World Markets Dip on Ukraine, China Worries


Risk appetite faded on financial markets on Tuesday, with shares weaker and bonds firmer as investors weighed up tensions between Russia and Ukraine, downbeat sales reports and signs of slowing growth in China.

But an upbeat performance on Wall Street the previous day kept losses in check, as did expectations that U.S. and British inflation figures later on Tuesday will be soft enough to keep interest rates at record lows for some time.

Continue Reading Below

The focus in Asia was on data showing China's money supply grew at the weakest pace in more than a decade in March, in another sign of softening momentum in the world's second largest economy.

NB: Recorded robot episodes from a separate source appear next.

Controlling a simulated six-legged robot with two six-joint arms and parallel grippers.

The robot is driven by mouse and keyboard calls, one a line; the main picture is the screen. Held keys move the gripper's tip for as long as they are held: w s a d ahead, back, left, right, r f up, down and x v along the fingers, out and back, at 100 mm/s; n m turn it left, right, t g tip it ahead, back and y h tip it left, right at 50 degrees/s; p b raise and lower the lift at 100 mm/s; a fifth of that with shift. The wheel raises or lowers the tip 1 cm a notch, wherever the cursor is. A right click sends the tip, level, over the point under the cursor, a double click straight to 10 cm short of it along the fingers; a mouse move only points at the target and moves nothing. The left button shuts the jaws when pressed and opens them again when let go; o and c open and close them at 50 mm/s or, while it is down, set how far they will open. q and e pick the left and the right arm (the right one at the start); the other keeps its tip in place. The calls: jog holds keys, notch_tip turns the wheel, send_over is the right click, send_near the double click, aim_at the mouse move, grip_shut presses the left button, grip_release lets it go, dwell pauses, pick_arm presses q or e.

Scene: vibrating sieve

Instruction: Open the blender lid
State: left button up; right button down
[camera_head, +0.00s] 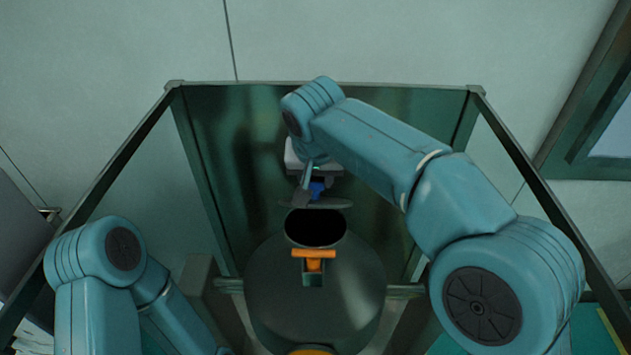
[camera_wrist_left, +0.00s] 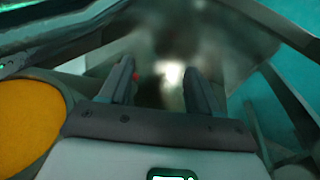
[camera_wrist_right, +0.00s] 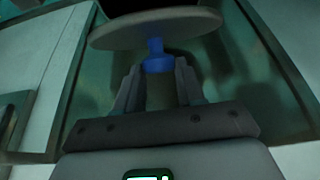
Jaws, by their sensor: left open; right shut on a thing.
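The blender (camera_head: 315,290) is a dark rounded vessel with a round black opening at its top and an orange latch (camera_head: 314,257) on its near side. The lid (camera_head: 322,203) is a grey disc with a blue knob (camera_head: 317,189), held apart from the vessel just above and behind the opening. My right gripper (camera_head: 309,184) is shut on the blue knob. The lid (camera_wrist_right: 155,30) and knob (camera_wrist_right: 156,57) also show in the right wrist view, the knob between the fingers. My left gripper (camera_wrist_left: 158,82) is open and empty in the left wrist view; the head view hides its fingers.
A dark metal frame (camera_head: 320,84) with glassy panels surrounds the blender on its sides and back. An orange round part (camera_wrist_left: 25,125) lies left of my left gripper. A grey cabinet (camera_head: 22,225) stands at the far left.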

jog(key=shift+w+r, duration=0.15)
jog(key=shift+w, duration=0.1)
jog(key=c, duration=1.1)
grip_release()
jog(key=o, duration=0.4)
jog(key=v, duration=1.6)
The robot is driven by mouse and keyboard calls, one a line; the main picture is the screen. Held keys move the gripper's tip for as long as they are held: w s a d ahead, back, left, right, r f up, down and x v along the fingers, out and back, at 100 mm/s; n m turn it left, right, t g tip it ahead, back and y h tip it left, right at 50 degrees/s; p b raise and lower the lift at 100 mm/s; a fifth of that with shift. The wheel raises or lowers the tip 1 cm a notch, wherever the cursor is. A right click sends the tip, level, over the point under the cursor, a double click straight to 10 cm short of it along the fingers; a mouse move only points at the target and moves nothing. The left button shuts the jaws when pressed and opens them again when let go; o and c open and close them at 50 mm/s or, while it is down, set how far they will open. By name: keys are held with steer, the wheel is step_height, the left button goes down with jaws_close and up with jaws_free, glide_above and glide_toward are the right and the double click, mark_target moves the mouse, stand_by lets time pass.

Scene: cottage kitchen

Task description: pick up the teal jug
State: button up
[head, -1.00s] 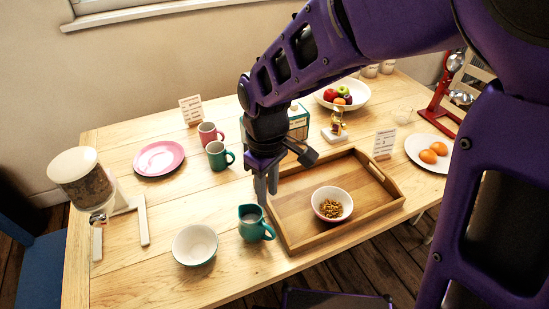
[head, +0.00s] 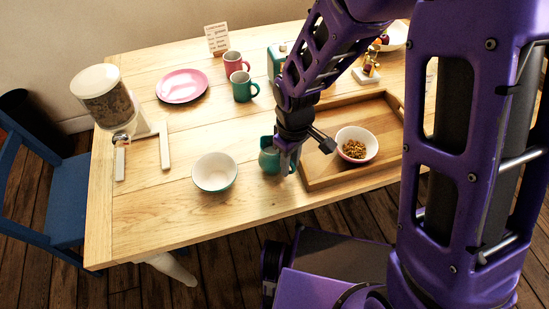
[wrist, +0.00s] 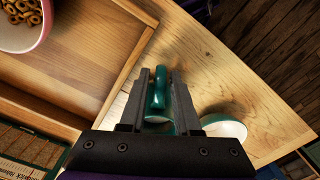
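The teal jug (head: 268,158) stands on the table just left of the wooden tray, partly hidden behind my gripper in the head view. My gripper (head: 290,170) is down at the jug's right side. In the wrist view, my gripper (wrist: 159,75) is open, with one finger on each side of the jug's green handle (wrist: 158,90). Small gaps seem to show beside the handle; firm contact cannot be made out. Most of the jug's body is hidden by the gripper in the wrist view.
A white-and-green bowl (head: 214,173) stands close to the jug's left. The wooden tray (head: 322,176) on the right holds a bowl of cereal rings (head: 357,146). A green mug (head: 243,88), a pink mug (head: 235,64) and a pink plate (head: 182,86) are farther back.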

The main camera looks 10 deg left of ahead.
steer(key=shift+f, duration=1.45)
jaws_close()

Europe's focus turned to the tense political backdrop in Ukraine, which kept investors on edge.

Ukraine's president threatened military action after pro-Russian separatists occupying government buildings in the east ignored an ultimatum to leave and another group of rebels attacked a police headquarters in the region.

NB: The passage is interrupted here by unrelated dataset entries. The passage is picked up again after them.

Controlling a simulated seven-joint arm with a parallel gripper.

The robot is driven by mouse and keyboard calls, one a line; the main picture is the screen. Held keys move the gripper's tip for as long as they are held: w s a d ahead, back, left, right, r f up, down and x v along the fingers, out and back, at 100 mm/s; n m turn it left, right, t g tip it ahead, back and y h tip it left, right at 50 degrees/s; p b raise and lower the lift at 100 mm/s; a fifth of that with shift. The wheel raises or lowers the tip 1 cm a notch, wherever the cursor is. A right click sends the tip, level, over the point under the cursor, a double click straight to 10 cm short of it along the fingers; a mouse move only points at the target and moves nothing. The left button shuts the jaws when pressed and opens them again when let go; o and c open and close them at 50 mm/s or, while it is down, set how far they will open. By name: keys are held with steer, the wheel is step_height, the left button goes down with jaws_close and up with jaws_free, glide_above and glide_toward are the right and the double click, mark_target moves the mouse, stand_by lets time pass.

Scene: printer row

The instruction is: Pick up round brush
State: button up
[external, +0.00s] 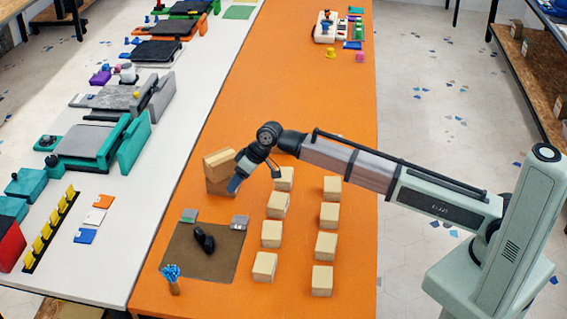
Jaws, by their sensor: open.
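A small upright piece with a blue, bristly top and a brown lower part (172,282) stands on the orange table near its front left; it may be the round brush, but it is too small to be sure. A black curved object (204,240) lies on a brown mat (185,262). My gripper (234,186) is open, pointing down beside stacked brown boxes (220,160), above and behind the mat. It is apart from both the blue-topped piece and the black object. Its fingertips are small and partly hard to make out.
Two rows of tan blocks (271,233) stand right of the mat. A white table (115,240) with printers (90,145) runs along the left. The orange table's middle back (290,90) is clear.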

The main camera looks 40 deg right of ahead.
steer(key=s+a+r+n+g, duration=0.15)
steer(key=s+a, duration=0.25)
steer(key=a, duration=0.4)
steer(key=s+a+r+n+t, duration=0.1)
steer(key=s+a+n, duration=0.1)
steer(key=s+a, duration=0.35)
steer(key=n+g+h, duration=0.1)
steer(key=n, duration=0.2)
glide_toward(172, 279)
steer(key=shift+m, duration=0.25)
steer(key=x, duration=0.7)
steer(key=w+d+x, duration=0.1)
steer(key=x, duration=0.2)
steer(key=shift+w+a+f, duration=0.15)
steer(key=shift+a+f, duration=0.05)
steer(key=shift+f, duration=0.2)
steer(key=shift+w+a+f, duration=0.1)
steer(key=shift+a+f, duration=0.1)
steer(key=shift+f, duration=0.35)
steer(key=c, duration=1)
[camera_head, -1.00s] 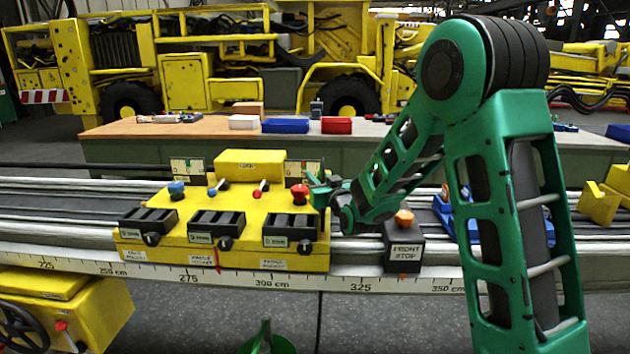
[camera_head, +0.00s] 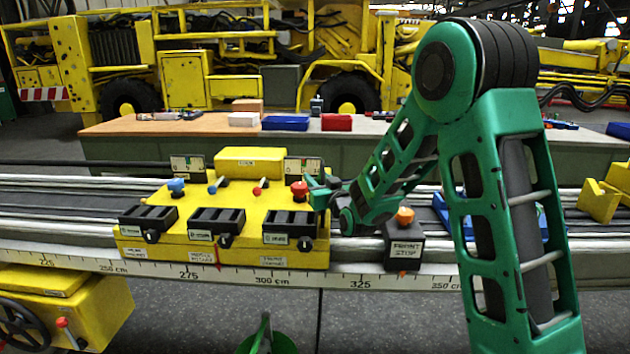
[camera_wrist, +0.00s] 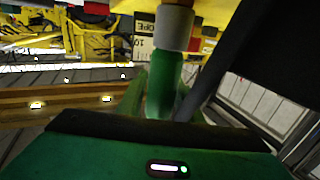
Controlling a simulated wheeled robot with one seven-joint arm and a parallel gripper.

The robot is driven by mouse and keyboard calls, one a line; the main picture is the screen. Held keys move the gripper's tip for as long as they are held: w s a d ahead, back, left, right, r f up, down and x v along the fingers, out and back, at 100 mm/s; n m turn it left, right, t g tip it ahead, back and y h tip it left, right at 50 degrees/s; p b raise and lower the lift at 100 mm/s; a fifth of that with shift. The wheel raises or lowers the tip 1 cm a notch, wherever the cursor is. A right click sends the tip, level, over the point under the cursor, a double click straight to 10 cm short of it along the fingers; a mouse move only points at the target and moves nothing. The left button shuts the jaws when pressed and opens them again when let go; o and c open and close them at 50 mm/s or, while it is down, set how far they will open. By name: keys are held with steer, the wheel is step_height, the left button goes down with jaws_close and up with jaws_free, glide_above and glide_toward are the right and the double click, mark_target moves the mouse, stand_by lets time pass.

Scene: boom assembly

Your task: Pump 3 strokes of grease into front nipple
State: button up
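A yellow control block (camera_head: 215,205) lies on the rails, with black trays along its front and small levers on top. A red knob (camera_head: 299,190) stands at its right end. My gripper (camera_head: 316,190) is right beside this knob, small and partly hidden by its own wrist. A grease nipple cannot be made out; the label under the right tray is too small to read surely.
A black "FRONT STOP" block (camera_head: 404,248) with an orange knob (camera_head: 404,215) stands right of the yellow block, close under my forearm. A blue part (camera_head: 450,212) lies behind my arm. A workbench (camera_head: 205,127) with blue and red boxes stands behind. Another yellow unit with a handwheel (camera_head: 22,325) is at lower left.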

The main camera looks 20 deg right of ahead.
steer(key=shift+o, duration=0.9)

U.S. officials have said they were in talks with European partners on how to punish Moscow for what Kiev and its Western allies call a Russian plot to annex Ukraine.

"If there is any sort of announcement that there are going to be further curbs from the West, we'd expect the market to drop off again," said Stuart McDonald, a sales trader at IG.

At 0740 GMT (3.40 a.m. EDT) the FTSE Eurofirst 300 index was down 0.2 percent at 1317 points, with brewer SABMiller, cosmetics group L'Oreal and foods giant Nestle's setting a negative tone with weak sales reports.

In Asia, China's benchmark Shanghai Composite Index slid 1.4 percent, its biggest fall in almost a month, while the MSCI's broadest index of Asia-Pacific shares outside Japan lost 0.3 percent.

Japan's Nikkei rose 0.8 percent, as bargain-hunters stepped in after the index hit a six-month low on Monday.


The main economic drivers for investors on Tuesday are likely to come from the U.S. and UK inflation reports for March.

Britain's annual inflation is expected to fall to 1.6 percent, the lowest since November 2009 and likely to cool traders' bets that surprisingly strong economic growth will bring forward the timing of the first Bank of England rate hike.

Sterling was among the biggest movers on global currency markets on Tuesday, shedding 0.2 percent against the dollar to trade at a one-week low below $1.67.

The euro remained under pressure, down slightly at a six-day low of $1.38, on weekend comments from European Central Bank President Mario Draghi, who said exchange rate strength could trigger further policy easing.

The dollar stood at 101.81 yen, little changed from late New York trade on Monday, when it pulled away from a three-week trough of 101.32 hit late last week.

"Today's UK and U.S. inflation reports will be friendly - i.e., low!," wrote Kit Juckes, senior currency strategist at SocGen in a note on Tuesday, adding low interest rates should continue to support asset prices and higher-yielding currencies.

U.S. Treasuries yields were little changed from late Monday levels at around 2.64 percent, not far from a six-week low of 2.603 percent hit on Monday.

Gold fell back from its three-week high of $1,330.90 touched on Monday, trading down 1 percent at $1,311 an ounce, while Brent crude futures dropped a third of one percent below $109 a barrel following a surge to a six-week high the previous session.